STANDISH OF DUXBURY

1.5. Interview via FAQs (2002)

Helen Moorwood 2013

1.5. (8) Mainly about Shakespeare Midlands traditions

Which Shakespeare traditions would you accept?

Most were written down before the middle of the 18th century, so I would accept the kernels of all these, particularly the very early reports. I strongly suspect, however, that some of them were transposed in time and place (as with the Dr Dee muddle). For example, the story of him starting in the theatre by holding gentlemen’s horses makes much more sense as a teenage ‘servant’ of the Hoghtons than as a married man recently ‘escaped’ to London. Also, given the ‘Shakespeare in Lancashire’ episode coinciding with Edmund Campion’sstay, and given that Campion wrote plays and was a teacher and is known to have stayed with at least one Hoghton family, it is just plain common sense to place the very reliable tradition that he was ‘in his younger days a schoolmaster in the country’ with the Hoghtons; also the other tradition that he started in the theatre as a prompter makes more sense here than in London. [Since 2002 I have revised these thoughts. I believe the traditions of him escaping to London and holding horses at theatres must have been based on a kernel of truth, but put this episode tentatively earlier in his life after ‘escaping’ from his apprenticeship. HM 2013]

And any others?

It doesn’t really matter at the moment what I think and any future biographer must come to their own conclusion on the basis of recent findings. The most interesting aspect of Shakespeare traditions and early reports for me is that there were so few of them in Stratford just two generations after his death, when descendants of his sister were still living there, even though during his lifetime and ever since he had been hailed as one of its most famous sons. No one who attended church regularly - and that means almost the whole population - can have been unaware of his rather large monument, and one might have expected that many local families would have had their own Shakespeare story, proudly related to their grandchildren. These might have been embellished in transmission or only the kernels remained, but if he really lived there for the whole of his youth from 1564 to 1585 when the twins were born, returned regularly during his London years and retired there, surely more stories would have survived? The same applies to John and Mary, if they lived there for the whole of their married life. And yet only one recorded anecdote about John has survived, not a single record of William’s mother, and the only early record of his marriage was that she was the daughter of a local yeoman called Hathaway. We know that some who visited Stratford went there specifically for this purpose and were determined to discover all they could. And yet they discovered so little. Also, the majority of the anecdotes they did discover smack of teenage pranks or specifically refer to his retirement. All this occurred to me again and again as I read the biographical literature, and you can probably guess the conclusion I came to when this was set against John’s disappearing acts. From the last two sets of facts the only logical conclusion was that the whole family disappeared from Stratford for years on end.
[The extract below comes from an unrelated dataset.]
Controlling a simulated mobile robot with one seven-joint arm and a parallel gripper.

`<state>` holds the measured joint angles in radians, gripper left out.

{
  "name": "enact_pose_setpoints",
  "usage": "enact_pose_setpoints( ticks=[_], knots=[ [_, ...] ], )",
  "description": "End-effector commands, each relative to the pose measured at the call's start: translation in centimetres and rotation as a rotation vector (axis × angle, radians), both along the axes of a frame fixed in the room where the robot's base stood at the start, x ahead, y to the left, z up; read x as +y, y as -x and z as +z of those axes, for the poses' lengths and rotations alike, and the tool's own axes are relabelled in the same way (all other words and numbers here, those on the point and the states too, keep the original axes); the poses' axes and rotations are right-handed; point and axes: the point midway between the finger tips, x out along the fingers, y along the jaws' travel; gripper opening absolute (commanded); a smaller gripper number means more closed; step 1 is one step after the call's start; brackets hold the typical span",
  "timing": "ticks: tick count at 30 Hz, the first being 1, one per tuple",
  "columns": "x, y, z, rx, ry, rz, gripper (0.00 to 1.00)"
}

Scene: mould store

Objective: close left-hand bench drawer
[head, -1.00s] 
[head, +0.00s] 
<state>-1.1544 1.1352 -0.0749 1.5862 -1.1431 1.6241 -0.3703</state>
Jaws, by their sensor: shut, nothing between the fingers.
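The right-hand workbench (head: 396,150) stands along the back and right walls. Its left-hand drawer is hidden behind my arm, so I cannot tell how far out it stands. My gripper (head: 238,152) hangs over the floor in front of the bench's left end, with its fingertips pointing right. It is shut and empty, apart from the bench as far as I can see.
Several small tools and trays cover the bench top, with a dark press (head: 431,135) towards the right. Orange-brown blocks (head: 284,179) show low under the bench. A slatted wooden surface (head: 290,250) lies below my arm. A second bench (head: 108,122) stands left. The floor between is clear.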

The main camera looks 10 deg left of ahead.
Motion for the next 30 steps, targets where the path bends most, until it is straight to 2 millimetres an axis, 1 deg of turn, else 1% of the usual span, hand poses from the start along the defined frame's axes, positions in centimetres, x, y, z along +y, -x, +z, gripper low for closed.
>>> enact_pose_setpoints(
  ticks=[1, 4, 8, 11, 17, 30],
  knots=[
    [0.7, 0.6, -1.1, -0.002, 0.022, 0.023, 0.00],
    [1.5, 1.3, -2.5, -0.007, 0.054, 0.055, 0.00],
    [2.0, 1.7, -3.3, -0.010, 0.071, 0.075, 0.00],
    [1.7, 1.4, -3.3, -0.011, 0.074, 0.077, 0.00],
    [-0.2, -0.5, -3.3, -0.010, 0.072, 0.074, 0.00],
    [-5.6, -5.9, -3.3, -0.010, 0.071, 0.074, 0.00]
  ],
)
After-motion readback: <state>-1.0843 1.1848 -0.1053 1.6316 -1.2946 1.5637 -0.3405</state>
Rev. James Wilmot (1726-1808) was faced with a similar, but different, problem when he scoured every country house within a radius of fifty miles of Stratford, searching every bookcase in a hunt for any lingering memory or anything from Shakespeare’s library. He was told much of the local folklore and heard about many local events from Shakespeare’s lifetime, but not a single item about the man himself. Nor, he was increasingly alarmed to discover, had he made use of any of the local folklore in his works. Michelltells this story and how it led a century later to the full-blown Baconian theory, and so another myth was born. It occurred to Wilmot that Shakespeare seemed to have spent little time in Warwickshire but it did not occur to him that it might, quite simply, have been because he lived elsewhere for most of his life. Coming back to John and Mary’s ancestries and the Lancashire traditions, and the absence of any direct affiliation of the whole family with any other part of the country than the North West, it would seem rather blinkered not to accept this destination as the most logical. At the same time this presents an explanation of many other mysteries, a story that finally starts to make sense and provides great support for the Stratfordian view that Shakespeare was Shakespeare wrote Shakespeare. It would, however, require the acceptance that his genius was probably nurtured only initially by Stratford Grammar School and the Warwickshire countryside, and the main nurturing lay elsewhere. This might be a hard Stratfordian nut to crack.

Did you hint that there might have been affiliations with other parts of the country?

The only one I have come across is in Michell,reporting on ‘the weighty opinion of the Right Hon. D. H. Madden, Vice-Chancellor of Dublin University, a staunch upholder of Orthodoxy in opposition to Baconism’, who discovered a local legend in Dursley in Gloucestershire that Shakespeare had lived there. He was not, apparently, associated with any particular family, unlike the two families in Lancashire. I leave it up to others interested to pursue this one. Conlan, intriguingly, found a few Bristol connections so maybe these will all connect in the future.